The new agreement pushes the C‑27J platform deeper into the Saudi inventory and signals confidence in Leonardo’s push to market the Spartan as a multi-role workhorse, not just a military transport.
What the C-27MPA brings to the Saudi navy
The C‑27MPA is a compact but heavily equipped maritime patrol aircraft designed to monitor sea lanes, track submarines and surface vessels, and support rescue operations. Built on the same airframe as the C‑27J, it swaps pure cargo space for sensors, consoles and weapons.
Saudi Arabia’s C‑27MPAs will be fitted with a full suite of systems aimed at modern undersea and surface threats.

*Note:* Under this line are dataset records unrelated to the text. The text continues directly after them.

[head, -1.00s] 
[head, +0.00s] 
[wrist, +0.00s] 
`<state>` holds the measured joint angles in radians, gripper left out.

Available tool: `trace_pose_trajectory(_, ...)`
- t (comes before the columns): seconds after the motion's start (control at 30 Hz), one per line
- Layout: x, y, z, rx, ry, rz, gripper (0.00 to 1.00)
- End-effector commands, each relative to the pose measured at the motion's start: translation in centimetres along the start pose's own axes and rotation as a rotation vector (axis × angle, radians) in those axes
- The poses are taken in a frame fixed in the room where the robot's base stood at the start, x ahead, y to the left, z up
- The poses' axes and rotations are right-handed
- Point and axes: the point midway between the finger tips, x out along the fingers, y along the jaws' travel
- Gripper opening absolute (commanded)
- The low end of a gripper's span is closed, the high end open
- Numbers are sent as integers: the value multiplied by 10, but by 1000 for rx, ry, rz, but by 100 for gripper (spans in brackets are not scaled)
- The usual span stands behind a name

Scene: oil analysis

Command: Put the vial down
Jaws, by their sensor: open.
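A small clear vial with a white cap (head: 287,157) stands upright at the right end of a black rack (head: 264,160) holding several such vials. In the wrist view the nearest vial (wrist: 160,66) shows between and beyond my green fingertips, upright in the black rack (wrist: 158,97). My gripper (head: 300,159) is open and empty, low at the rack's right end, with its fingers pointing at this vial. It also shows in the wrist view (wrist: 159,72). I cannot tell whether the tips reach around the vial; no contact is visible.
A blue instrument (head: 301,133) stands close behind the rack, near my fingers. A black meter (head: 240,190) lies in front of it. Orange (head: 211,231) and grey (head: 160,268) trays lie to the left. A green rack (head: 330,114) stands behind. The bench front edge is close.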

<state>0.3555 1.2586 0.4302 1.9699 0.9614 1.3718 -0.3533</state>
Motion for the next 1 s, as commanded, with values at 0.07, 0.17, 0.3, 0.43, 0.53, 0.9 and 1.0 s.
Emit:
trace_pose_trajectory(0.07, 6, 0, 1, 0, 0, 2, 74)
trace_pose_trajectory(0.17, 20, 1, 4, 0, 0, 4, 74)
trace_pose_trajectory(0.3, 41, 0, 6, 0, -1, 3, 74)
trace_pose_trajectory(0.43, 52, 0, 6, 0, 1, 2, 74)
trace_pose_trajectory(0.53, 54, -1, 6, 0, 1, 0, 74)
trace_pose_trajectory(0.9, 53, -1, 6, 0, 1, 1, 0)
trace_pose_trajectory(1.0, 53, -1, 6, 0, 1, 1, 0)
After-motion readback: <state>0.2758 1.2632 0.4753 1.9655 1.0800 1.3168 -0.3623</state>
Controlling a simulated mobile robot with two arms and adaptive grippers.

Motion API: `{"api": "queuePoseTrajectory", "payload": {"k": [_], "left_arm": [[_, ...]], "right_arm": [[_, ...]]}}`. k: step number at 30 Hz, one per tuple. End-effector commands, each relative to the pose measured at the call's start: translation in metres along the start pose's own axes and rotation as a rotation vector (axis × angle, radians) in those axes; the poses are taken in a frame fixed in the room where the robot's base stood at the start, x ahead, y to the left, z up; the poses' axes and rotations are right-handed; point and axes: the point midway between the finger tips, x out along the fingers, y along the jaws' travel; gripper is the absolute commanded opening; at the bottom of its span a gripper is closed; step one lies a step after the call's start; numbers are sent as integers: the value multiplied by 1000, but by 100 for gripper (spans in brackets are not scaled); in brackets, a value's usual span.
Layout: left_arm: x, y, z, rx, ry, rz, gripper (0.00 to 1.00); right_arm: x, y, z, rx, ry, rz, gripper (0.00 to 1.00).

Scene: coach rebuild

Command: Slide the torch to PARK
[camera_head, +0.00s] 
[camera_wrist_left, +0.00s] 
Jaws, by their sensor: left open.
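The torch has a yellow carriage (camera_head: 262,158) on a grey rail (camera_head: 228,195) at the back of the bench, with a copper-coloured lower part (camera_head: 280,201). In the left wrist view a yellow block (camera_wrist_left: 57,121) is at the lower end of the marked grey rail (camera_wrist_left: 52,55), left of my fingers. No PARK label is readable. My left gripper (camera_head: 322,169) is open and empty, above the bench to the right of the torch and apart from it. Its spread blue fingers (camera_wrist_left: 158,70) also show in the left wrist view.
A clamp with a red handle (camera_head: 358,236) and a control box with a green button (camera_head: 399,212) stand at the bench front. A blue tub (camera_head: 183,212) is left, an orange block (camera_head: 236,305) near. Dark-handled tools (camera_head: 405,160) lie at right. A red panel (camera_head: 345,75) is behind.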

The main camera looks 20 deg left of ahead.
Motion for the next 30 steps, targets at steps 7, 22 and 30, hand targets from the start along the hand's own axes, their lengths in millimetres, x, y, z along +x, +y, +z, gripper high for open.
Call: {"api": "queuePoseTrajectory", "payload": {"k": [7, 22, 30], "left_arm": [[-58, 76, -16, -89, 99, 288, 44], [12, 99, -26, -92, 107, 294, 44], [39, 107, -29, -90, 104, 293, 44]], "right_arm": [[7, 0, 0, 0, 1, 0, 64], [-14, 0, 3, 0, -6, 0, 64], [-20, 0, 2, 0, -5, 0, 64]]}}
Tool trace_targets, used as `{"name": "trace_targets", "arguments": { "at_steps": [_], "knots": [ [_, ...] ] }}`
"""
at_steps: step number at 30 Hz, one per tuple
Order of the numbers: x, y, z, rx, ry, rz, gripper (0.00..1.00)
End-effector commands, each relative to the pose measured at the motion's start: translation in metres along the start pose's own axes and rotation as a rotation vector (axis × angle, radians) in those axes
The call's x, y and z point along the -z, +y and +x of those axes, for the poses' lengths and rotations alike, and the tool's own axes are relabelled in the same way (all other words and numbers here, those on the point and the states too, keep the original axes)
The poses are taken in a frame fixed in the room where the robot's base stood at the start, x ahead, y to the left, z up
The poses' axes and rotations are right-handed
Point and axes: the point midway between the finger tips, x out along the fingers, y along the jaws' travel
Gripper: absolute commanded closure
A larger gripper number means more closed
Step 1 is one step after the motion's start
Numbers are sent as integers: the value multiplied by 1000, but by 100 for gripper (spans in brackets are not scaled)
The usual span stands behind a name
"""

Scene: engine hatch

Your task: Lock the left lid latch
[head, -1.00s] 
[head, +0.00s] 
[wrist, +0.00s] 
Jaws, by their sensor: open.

- ATOS mission system for integrated tactical management
- Active electronically scanned array (AESA) search radar
- Electro‑optical/infrared (EO/IR) sensor turret
- Magnetic anomaly detector (MAD) for submarine hunting
- Acoustic subsystem to process sonobuoy data
- Electronic intelligence (ELINT/ESM) collection gear
- MU‑90 lightweight torpedoes for anti-submarine warfare
- Marte-ER anti-ship missiles for surface strike missions
The Saudi C‑27MPA configuration turns a tactical transport into a compact anti-submarine and anti-ship platform armed with MU‑90 torpedoes and Marte‑ER missiles.
The MU‑90 torpedoes, supplied by WASS – a subsidiary of Italian shipbuilding group Fincantieri – will give the RSNF a modern weapon specifically tailored to fast, deep-diving submarines. Riyadh has already notified a separate €200 million contract with WASS for these torpedoes.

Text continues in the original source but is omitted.